──────── Task input ────────

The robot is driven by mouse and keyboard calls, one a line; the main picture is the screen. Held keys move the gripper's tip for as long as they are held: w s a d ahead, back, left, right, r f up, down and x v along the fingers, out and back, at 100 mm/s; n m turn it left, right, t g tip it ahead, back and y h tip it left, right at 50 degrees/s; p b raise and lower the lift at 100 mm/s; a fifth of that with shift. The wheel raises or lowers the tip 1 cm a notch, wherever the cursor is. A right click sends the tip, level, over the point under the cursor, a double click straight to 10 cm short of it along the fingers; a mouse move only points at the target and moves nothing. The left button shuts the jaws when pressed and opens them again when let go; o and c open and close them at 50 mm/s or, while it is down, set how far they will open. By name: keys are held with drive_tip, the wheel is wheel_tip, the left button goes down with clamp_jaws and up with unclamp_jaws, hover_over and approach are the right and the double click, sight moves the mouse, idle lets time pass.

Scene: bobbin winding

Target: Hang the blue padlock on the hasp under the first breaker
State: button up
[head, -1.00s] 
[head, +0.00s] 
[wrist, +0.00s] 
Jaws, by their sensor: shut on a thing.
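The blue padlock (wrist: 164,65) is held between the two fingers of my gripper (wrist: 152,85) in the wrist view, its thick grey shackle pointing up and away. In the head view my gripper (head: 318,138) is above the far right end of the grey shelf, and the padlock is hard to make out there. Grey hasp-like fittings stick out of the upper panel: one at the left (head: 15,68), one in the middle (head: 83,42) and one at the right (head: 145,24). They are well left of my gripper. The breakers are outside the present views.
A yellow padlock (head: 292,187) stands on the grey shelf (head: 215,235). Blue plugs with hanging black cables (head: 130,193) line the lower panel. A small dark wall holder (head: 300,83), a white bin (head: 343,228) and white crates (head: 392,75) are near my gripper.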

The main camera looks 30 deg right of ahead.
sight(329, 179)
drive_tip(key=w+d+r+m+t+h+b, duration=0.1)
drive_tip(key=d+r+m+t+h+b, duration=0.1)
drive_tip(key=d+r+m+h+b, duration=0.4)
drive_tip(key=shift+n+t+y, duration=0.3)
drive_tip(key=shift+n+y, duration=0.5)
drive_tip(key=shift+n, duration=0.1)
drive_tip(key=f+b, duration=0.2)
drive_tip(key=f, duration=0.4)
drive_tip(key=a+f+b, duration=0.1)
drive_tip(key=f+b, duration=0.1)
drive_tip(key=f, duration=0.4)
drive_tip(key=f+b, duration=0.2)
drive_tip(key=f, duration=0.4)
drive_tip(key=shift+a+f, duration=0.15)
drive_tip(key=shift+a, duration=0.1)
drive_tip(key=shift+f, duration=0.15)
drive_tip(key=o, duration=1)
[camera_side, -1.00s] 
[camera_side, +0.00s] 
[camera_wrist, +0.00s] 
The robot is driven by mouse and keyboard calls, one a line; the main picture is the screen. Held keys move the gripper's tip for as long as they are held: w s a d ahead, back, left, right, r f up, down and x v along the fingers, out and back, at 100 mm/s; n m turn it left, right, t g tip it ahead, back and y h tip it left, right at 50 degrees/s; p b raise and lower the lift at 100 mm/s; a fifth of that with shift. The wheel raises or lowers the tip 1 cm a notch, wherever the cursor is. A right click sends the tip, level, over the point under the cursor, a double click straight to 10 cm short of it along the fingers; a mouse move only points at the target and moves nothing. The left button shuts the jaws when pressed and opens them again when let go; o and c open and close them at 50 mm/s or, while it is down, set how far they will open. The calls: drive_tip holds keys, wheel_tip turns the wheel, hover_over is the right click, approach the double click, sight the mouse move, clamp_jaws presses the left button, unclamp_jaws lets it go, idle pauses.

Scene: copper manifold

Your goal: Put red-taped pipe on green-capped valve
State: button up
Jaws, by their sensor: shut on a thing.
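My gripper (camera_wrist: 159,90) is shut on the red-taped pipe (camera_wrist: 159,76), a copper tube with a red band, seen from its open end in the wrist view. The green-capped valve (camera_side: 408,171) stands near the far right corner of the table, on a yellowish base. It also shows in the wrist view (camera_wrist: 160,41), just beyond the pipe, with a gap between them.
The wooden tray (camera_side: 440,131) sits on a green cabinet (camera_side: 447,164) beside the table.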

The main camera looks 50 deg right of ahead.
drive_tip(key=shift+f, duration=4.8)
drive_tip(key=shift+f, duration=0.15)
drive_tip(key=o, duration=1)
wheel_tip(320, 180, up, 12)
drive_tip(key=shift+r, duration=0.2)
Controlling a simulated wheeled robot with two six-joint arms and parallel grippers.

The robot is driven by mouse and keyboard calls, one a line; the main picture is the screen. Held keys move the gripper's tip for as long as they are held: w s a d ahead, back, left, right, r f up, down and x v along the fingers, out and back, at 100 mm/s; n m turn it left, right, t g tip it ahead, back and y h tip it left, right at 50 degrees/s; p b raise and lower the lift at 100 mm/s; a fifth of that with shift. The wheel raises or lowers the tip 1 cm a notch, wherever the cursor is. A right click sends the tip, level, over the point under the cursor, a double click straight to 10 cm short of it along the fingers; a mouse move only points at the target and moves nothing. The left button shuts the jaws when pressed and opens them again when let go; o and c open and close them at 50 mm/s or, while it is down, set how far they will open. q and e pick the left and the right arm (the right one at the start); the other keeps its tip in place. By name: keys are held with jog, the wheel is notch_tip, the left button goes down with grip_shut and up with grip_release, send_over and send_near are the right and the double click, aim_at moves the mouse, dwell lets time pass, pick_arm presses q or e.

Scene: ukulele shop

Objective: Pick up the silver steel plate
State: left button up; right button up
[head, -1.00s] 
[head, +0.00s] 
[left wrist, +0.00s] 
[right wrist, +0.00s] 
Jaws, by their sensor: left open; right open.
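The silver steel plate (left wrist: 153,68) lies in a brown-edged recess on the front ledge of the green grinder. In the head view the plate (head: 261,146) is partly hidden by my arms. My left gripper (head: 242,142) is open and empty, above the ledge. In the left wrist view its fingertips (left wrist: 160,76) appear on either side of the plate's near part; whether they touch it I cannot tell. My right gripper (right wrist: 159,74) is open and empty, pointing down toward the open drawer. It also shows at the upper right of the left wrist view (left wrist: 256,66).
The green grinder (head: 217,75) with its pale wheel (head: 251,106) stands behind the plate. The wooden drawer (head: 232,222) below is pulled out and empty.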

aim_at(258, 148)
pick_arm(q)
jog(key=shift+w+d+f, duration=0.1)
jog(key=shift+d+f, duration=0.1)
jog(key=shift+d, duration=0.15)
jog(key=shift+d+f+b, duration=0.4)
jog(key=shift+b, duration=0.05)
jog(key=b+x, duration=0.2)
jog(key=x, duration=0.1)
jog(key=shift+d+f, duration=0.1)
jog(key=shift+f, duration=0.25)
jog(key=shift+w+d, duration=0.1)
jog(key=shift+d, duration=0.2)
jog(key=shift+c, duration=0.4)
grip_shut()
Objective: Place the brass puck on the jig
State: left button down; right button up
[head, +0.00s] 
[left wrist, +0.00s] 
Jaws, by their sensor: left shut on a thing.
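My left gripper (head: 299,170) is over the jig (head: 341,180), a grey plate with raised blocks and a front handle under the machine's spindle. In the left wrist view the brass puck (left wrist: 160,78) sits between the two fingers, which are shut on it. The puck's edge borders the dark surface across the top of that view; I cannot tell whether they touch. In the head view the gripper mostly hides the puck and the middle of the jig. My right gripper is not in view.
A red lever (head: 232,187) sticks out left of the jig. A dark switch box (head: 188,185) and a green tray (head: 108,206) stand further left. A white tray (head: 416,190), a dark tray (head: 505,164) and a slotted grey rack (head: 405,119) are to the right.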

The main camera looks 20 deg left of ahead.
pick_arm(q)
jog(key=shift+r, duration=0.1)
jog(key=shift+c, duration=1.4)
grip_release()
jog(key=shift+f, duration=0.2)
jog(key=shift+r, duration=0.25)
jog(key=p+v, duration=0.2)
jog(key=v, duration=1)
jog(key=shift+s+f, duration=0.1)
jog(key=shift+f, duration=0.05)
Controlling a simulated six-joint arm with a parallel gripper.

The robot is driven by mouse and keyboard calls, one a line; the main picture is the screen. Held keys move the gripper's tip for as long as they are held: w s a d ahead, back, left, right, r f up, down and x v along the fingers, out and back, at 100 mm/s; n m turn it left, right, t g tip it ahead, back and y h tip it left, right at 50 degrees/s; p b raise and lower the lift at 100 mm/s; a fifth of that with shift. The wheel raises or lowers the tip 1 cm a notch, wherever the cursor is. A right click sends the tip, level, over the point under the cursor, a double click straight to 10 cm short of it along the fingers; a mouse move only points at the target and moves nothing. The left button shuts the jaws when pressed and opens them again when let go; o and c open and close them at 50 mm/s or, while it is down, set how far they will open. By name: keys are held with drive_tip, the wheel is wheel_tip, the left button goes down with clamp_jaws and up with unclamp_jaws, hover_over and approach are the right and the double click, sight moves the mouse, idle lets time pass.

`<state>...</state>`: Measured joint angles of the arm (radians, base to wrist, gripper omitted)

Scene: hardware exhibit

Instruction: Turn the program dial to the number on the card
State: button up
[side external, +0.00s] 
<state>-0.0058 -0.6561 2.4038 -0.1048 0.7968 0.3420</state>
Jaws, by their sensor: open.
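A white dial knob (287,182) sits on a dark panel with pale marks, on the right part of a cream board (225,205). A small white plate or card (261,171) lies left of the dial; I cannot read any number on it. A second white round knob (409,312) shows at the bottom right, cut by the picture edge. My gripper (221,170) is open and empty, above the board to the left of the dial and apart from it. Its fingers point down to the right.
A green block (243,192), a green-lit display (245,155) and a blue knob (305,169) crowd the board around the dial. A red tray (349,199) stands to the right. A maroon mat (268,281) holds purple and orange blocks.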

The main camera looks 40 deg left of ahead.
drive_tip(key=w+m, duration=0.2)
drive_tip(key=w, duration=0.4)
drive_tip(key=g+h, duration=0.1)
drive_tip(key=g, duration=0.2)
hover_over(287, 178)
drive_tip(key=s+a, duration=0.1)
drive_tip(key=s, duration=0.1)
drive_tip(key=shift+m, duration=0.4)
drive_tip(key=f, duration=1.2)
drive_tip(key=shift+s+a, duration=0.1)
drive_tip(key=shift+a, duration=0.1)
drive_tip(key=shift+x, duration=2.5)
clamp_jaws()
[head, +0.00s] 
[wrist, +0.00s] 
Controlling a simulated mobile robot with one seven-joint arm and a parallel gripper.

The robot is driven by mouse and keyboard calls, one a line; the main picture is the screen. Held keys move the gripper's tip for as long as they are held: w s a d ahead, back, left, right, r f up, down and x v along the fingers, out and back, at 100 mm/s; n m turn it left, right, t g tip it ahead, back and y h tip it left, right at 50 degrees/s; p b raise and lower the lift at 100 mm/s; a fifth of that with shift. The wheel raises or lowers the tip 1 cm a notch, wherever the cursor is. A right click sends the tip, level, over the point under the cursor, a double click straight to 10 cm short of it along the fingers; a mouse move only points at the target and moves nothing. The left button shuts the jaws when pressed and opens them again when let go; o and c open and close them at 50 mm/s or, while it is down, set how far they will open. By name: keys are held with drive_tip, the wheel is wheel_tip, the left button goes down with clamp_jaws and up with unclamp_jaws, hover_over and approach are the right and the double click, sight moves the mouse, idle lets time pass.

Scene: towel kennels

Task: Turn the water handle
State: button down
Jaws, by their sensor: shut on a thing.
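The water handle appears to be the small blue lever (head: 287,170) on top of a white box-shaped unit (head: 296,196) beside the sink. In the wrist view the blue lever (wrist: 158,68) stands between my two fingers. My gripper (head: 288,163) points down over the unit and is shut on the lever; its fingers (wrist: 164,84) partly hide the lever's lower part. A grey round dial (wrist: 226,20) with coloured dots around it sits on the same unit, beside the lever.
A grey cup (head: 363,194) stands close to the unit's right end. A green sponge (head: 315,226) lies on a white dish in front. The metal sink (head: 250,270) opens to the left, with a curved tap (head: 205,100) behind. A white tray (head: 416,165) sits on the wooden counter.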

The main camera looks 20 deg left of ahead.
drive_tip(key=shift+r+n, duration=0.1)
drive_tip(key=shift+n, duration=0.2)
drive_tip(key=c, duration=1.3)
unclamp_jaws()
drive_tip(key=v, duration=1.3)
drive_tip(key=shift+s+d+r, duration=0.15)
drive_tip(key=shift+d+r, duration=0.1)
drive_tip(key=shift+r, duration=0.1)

────────

* _Work to complete_
From the records above, transcribe without alteration every line from the one with "The main camera looks 50 deg right of ahead." to the one with "Controlling a simulated wheeled", inclusive.

* _Problem solution_
The main camera looks 50 deg right of ahead.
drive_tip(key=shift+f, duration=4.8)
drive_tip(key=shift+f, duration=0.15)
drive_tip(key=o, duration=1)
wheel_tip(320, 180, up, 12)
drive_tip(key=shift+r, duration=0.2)
Controlling a simulated wheeled robot with two six-joint arms and parallel grippers.

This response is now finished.